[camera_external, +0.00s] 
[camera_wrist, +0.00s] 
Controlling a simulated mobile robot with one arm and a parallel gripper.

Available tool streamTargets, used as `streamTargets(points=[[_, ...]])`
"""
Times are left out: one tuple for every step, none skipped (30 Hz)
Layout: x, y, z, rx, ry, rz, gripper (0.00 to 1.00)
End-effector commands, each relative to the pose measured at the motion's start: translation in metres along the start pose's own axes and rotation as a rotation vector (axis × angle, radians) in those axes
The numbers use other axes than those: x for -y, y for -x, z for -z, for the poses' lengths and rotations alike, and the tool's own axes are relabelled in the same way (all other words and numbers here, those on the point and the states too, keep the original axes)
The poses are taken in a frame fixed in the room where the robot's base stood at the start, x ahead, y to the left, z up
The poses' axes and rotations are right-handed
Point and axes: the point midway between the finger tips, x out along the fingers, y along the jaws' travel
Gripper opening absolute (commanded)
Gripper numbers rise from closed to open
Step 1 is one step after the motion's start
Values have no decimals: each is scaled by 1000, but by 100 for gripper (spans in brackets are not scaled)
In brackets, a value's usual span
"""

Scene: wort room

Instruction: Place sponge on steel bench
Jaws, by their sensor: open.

□ □ □ □ □

[WORK TO BE COMPLETED]: Reproduce exactly, please, only the lines from the start of the data above to the line that contains "Layout: x, y, z, rx, ry, rz, gripper", with both ends kept.

[FINAL RESULT]:
[camera_external, +0.00s] 
[camera_wrist, +0.00s] 
Controlling a simulated mobile robot with one arm and a parallel gripper.

Available tool streamTargets, used as `streamTargets(points=[[_, ...]])`
"""
Times are left out: one tuple for every step, none skipped (30 Hz)
Layout: x, y, z, rx, ry, rz, gripper (0.00 to 1.00)

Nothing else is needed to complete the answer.